SUNNYHILLBOY: This 142 rated nine year old has the right pedigree for this race. His sire, Old Vic, has already produced two Grand National winners, Don’t Push It and Comply or Die. Trained by Jonjo O’Neill and owned by JP McManus, he is a worthy second string for the partnership.
After a poor start to the 2011/2012 season, including being pulled up when favourite at Cheltenham in December, his most recent visit to Prestbury Park makes him worthy of consideration. On 15 March 2012 he stayed on well to gallop clear of his nearest rival, Becauseicouldntsee in the three mile one and a half furlong Fulke Walwyn Kim Muir Handicap Chase for amateur riders.

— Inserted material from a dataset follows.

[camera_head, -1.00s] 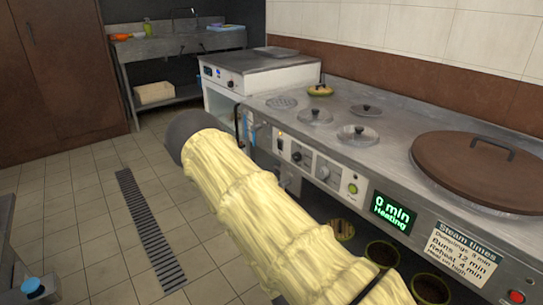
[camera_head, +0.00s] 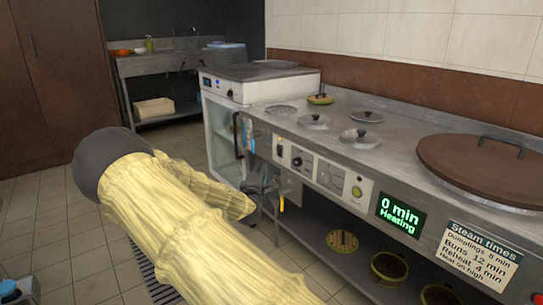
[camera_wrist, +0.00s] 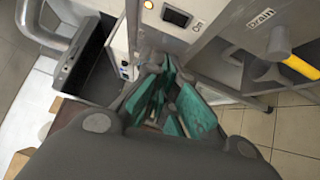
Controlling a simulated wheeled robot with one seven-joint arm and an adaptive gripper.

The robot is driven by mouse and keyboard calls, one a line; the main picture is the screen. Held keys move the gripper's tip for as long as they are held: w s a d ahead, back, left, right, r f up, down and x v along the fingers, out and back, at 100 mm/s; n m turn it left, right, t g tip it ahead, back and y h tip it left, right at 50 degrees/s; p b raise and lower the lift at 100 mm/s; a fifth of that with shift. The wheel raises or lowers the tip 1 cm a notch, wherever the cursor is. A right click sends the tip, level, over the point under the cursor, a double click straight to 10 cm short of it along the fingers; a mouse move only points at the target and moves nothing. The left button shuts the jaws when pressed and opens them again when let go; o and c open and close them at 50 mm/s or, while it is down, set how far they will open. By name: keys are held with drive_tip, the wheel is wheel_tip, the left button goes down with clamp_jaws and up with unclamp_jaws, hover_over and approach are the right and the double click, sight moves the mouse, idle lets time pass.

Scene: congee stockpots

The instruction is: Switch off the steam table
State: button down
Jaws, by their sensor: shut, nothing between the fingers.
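The steam table (camera_head: 400,135) runs along the wall at right, with round lids on top. Its front display (camera_head: 400,215) reads "0 min Heating". Its control panel (camera_head: 318,172) has knobs and a green round button. My gripper (camera_head: 270,203) is below and left of this panel, shut and empty. In the wrist view my gripper (camera_wrist: 168,100) shows teal finger pads. A dark rocker switch (camera_wrist: 176,17) marked "On" is just beyond the fingertips, with a lit amber lamp (camera_wrist: 148,4) beside it. I cannot tell whether the fingers touch the panel.
A yellow-handled valve (camera_wrist: 300,67) marked "Drain" is right of my fingers in the wrist view. A white cabinet unit (camera_head: 262,85) adjoins the steam table at left. Several pots sit on the lower shelf (camera_head: 325,255). A sink stands at the back; tiled floor is open at left.

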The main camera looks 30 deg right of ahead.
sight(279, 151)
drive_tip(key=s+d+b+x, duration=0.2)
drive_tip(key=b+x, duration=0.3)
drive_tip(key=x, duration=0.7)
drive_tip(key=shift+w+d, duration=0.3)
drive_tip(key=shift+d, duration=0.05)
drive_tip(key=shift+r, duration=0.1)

He has only hit the deck once in 21 starts over obstacles and has won on both soft and good going. If this isn’t one race too many for him this season he could run a big race carrying just ten stone five pounds.
BALLABRIGGS: Won the race last year off a handicap mark of 150. He has been prepared for this race alone by a master trainer and horses with course form tend to run well in this race whatever the handicapper chucks at them. However off a 10lb higher mark this time around it may not be so easy and I can see him placing rather than winning.
WEIRD AL: From the same yard as last year’s winner Ballabriggs, Weird Al will fill the role of less fancied stablemate of the Donald McCain pair. However Weird Al has the greater class and is very well handicapped if taking to the unique fences. The big question is whether he breaks a blood vessel as he did when never travelling in the Gold Cup at Cheltenham. If he stays sound he would have a big chance at a decent price.
Grand National Preview and Tipping Conclusion
All these horses have realistic chances of winning the big race at Aintree. Seabass has to be a leading contender. Don’t be put off by the excellent Katie Walsh on board as the horse has to be a leading contender and it will only make the horse bigger odds than he would otherwise have been. Cappa Bleu is an outstanding alternative choice and they are our two advised each-way bets and Grand National tips.